J.T. and K.P v. Ronald Ortiz, Viacom International Inc. and MTV Networks, Superior Court, Ocean County Law Division The court in December 2012 dismissed defamation, false light, racketeering, declaratory relief and other claims by two men who were filmed at a shore bar during an episode of Jersey Shore one ended up in fisticuffs with a cast member and claimed they denied consent to show their images on the show. The court also denied a request for injunctive relief and held MTV not liable for the conduct of Ortiz and others.
U.S. Home Corp. v. Medford Village East Associates, Superior Court, Burlington County Chancery Division Plaintiff Lenmar Homes sought to purchase a 280-acre tract designated for development in Medford Township, paying a $6 million deposit to defendant Medford Village East Associates (MVE).
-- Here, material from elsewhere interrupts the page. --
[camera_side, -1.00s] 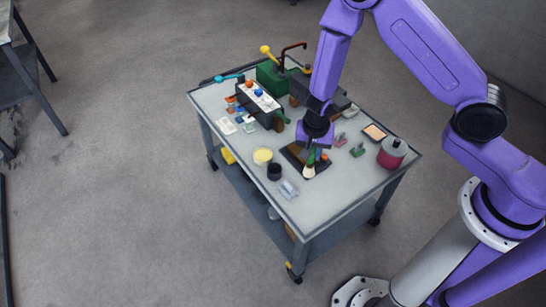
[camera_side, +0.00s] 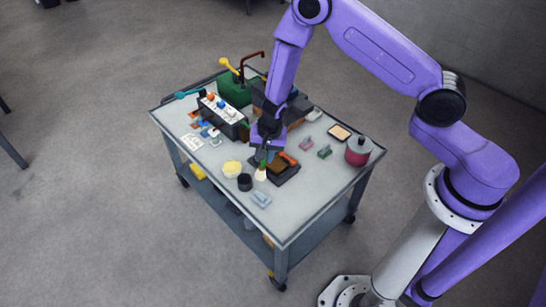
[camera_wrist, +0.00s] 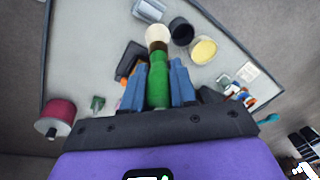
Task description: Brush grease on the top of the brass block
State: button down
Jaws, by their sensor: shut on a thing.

When the redevelopers filed for bankruptcy protection, Lennar sought the return of its deposit, and obtained a foreclosure judgment and writ of execution authorizing sale of the property. Blank Rome entered the matter on Lenmar's behalf, successfully opposing MVE's last effort to vacate the judgment, its appeals and a bankruptcy petition. The parties settled in December 2012 with MVE agreeing to dismiss all appeals, and pay the final judgment, including the $6 million deposit, along with interest and attorney fees.
Everton v. Morgan Properties, Superior Court, Burlington County Law Division Blank Rome represented Morgan Properties, an apartment management company that owns and manages 120 apartment communities with almost 30,000 apartment homes in New Jersey, Pennsylvania, Delaware, New York and elsewhere. The court dismissed a putative class action alleging that the company violated the Consumer Fraud Act by requiring tenants to reimburse hot water costs and violated the Truth-in-Renting Act and Civil Rights Act by including a jury waiver provision in its leases.